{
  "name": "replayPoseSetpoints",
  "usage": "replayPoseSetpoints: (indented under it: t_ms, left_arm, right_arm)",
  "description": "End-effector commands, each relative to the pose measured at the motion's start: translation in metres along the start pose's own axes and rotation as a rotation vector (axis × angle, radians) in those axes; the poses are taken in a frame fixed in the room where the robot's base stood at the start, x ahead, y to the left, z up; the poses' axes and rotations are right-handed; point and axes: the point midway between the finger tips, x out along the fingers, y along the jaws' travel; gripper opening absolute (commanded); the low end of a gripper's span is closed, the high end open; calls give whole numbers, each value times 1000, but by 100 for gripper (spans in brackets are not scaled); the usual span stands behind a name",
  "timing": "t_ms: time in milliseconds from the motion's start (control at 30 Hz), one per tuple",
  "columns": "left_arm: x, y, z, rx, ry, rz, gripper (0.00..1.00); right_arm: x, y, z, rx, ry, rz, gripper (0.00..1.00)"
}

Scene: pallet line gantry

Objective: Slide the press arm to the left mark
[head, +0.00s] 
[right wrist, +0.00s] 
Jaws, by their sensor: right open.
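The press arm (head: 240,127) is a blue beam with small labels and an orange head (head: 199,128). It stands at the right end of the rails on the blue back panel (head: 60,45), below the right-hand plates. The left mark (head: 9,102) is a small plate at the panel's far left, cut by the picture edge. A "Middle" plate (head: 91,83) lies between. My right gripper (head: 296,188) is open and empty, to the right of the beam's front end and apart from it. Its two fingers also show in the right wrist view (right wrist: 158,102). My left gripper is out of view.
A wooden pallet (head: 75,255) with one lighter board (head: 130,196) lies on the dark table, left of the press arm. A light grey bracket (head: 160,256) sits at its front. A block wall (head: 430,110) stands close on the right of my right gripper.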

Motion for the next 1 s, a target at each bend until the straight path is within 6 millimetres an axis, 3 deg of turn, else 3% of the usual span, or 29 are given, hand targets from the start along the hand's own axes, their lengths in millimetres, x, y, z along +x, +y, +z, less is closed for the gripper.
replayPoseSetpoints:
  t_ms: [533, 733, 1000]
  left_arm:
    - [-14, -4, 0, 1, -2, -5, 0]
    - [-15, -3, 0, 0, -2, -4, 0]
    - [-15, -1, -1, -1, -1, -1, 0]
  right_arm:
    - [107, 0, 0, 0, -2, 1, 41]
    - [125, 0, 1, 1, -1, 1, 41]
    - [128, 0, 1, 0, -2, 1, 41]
......
## Short problem
Find each line holding "name". Copy it out.

## Correct answer
  "name": "replayPoseSetpoints",
  "description": "End-effector commands, each relative to the pose measured at the motion's start: translation in metres along the start pose's own axes and rotation as a rotation vector (axis × angle, radians) in those axes; the poses are taken in a frame fixed in the room where the robot's base stood at the start, x ahead, y to the left, z up; the poses' axes and rotations are right-handed; point and axes: the point midway between the finger tips, x out along the fingers, y along the jaws' travel; gripper opening absolute (commanded); the low end of a gripper's span is closed, the high end open; calls give whole numbers, each value times 1000, but by 100 for gripper (spans in brackets are not scaled); the usual span stands behind a name",

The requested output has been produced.